It’s easy to assume that once something involves math, it becomes neutral. The numbers don’t care who you are. And the formula doesn’t take sides. But when it comes to building a model (and deciding how to represent something real and perhaps messy), it turns out the math can lean in one direction or another. But only if a human is pushing it one way or the other!

A math model isn’t just about putting numbers on paper. It’s a set of assumptions and decisions about how to bring order to something complex. That means someone has to choose which data to keep, which to ignore, how to assign relative importance to what is kept, and the end goal. Those choices shape the results. That’s where bias has an opportunity to enter the picture. Acknowledging that is part of developing a mathematical modeling mindset.

It Starts as Soon as the Math Modeling Starts

Modeling begins with a question, usually a broad one. How can we predict something? Improve something? Estimate something?

Before we even look at the data or relationships among different factors, there’s already judgment involved: What should this model focus on? What counts as relevant? What’s the most important context for reaching a solution? Whom is the model and answer for?

You might not realize it at first, but even in the early setup, you're filtering reality through a specific lens. And that lens reflects whatever assumptions, priorities, and limitations are a part of your thinking from the start.

A Commute Is Never Just a Commute

Let’s say you’re modeling how long it takes someone to get to work. You could start with distance and average speed. But that’s just one approach.

Do you assume the person drives? Takes the bus? Walks? Do you factor in today’s weather? Construction? Do you model a typical/average day or build in the occasional detour?

Two people could model the same commute and end up with completely different results, even using the same math, simply because they tackled the problem with different assumptions. That’s not a mistake. That’s how modeling works. But it also means we can’t treat the result like it’s the absolute truth. It’s a useful estimate, based on a particular version of the world.

If you want to continue the commute train of thought, check out this article from the Consortium on traffic flow.

Why the Details Really Matter 

The initial lens we use becomes more important when the stakes go up. Models are everywhere: in forecasting, planning, economics, logistics, research, and healthcare. And even in figuring out why a dozen roses costs what it costs! The more we rely on models to make decisions, the more pressure there is to treat them as airtight. But they never are.

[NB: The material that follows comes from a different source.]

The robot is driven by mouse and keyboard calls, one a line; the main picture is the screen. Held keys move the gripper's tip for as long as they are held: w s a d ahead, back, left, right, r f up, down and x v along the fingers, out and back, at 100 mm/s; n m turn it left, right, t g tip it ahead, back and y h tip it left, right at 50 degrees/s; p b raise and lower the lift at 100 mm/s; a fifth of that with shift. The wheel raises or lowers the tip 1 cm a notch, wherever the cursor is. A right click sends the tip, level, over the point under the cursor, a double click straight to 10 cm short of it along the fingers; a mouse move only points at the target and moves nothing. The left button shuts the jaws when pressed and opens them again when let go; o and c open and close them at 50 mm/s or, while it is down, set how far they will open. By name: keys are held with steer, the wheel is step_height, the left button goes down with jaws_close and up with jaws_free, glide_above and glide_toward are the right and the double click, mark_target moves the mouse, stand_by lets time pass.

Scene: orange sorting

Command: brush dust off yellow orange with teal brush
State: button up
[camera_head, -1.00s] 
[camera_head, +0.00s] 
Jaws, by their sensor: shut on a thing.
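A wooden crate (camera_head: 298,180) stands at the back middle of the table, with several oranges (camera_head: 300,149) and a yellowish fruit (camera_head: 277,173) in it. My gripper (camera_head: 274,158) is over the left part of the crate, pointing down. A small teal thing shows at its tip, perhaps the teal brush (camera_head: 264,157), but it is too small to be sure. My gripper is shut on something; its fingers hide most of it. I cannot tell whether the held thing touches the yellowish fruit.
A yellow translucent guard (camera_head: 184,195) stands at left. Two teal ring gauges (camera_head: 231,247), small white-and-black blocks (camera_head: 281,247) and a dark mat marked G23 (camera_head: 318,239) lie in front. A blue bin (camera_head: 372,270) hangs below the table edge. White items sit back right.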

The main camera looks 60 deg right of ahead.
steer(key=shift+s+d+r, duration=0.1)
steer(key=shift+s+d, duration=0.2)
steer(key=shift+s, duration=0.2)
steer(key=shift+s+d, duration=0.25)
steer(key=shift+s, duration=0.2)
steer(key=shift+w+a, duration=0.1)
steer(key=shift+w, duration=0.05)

Even the cleanest, most elegant model has a frame around it, a set of limits on what it’s meant to do. If we forget those limits, or never question them in the first place, we risk using the model in ways it wasn’t built to handle.

Sometimes, we may assume a model will work fine in a new context. Other times, we assume the model is unbiased just because it doesn’t explicitly include race, income, or geography. But bias doesn’t always show up as a bad variable. Sometimes it’s baked into the data we started with. Other times, it’s in the outcome we’re optimizing for. And often it’s present in our tacit assumptions and ways of thinking.

Models Simplify, But That Comes at a Cost

Models work because they ignore things. That’s a tradeoff. The problem starts when we forget that things were omitted.

Instead of asking: “Is this biased?” maybe we should ask: “What did we decide along the way?” And other questions like:

• Where did the data come from?
• What wasn’t included?
• How did we define success or accuracy?
• What assumptions might I have made that I’m not aware of?

From “Right Answer” to “Right Assumptions”

When students build a model themselves, they realize pretty quickly that the math isn’t always the hardest part. The hard part is deciding what to pay attention to in the first place. And once they’ve made those decisions, it’s a lot easier to go back and say, “Wait… what if we handled that differently?”

When students talk through the “why” behind their models, they’re building critical thinking and reasoning skills that serve them well beyond the math classroom.